> _Work to complete_
Collect each line holding the string "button".

> _Data provided_
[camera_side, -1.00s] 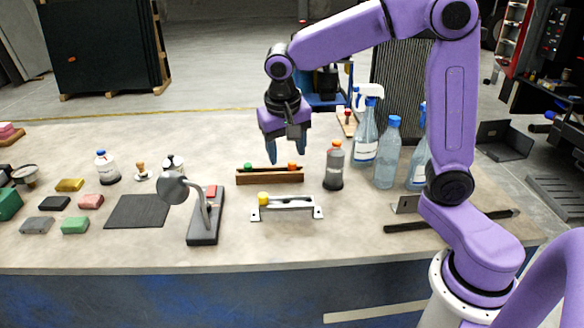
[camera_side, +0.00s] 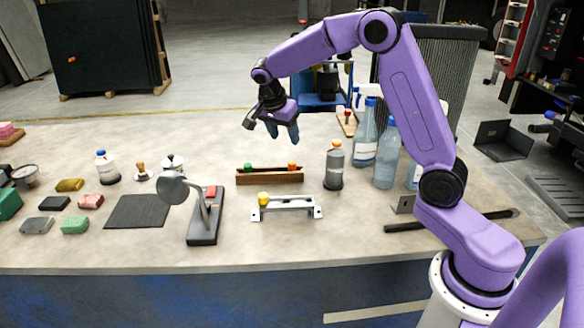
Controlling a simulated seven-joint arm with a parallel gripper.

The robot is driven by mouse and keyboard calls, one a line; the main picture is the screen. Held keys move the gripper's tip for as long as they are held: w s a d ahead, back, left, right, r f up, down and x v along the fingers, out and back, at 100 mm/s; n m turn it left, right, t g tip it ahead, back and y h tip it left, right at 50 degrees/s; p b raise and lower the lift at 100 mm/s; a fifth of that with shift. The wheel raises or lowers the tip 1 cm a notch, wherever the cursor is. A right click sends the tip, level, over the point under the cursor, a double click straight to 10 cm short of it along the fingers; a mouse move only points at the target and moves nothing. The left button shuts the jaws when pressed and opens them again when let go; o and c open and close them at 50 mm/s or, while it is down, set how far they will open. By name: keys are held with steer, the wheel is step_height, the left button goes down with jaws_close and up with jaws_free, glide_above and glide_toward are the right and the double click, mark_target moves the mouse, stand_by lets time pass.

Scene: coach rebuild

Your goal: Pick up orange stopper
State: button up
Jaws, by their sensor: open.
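The orange stopper (camera_side: 292,167) sits at the right end of a long brown wooden rack (camera_side: 270,177) on the bench. A green stopper (camera_side: 248,168) is in the same rack near its left end. A yellow stopper (camera_side: 264,199) sits on the left end of a metal bracket (camera_side: 288,208) in front of the rack. My gripper (camera_side: 283,134) is open and empty. It hangs tilted above and behind the rack, apart from the orange stopper. The lower parts of the stoppers are hidden by the rack's front.
A grey bottle with an orange cap (camera_side: 335,170) stands right of the rack. Clear bottles (camera_side: 386,160) stand further right, close to my arm. A round-headed stand (camera_side: 203,222) is at the front left. Coloured blocks (camera_side: 75,225) lie at the far left. Bench behind the rack's left is clear.

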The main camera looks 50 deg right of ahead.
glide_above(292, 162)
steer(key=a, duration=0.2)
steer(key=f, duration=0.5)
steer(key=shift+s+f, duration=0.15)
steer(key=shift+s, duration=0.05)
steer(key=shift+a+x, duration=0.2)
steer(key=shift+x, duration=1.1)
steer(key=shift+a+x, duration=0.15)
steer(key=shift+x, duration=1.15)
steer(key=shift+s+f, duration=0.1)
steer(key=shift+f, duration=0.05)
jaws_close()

> _Full response_
The robot is driven by mouse and keyboard calls, one a line; the main picture is the screen. Held keys move the gripper's tip for as long as they are held: w s a d ahead, back, left, right, r f up, down and x v along the fingers, out and back, at 100 mm/s; n m turn it left, right, t g tip it ahead, back and y h tip it left, right at 50 degrees/s; p b raise and lower the lift at 100 mm/s; a fifth of that with shift. The wheel raises or lowers the tip 1 cm a notch, wherever the cursor is. A right click sends the tip, level, over the point under the cursor, a double click straight to 10 cm short of it along the fingers; a mouse move only points at the target and moves nothing. The left button shuts the jaws when pressed and opens them again when let go; o and c open and close them at 50 mm/s or, while it is down, set how far they will open. By name: keys are held with steer, the wheel is step_height, the left button goes down with jaws_close and up with jaws_free, glide_above and glide_toward are the right and the double click, mark_target moves the mouse, stand_by lets time pass.
State: button up

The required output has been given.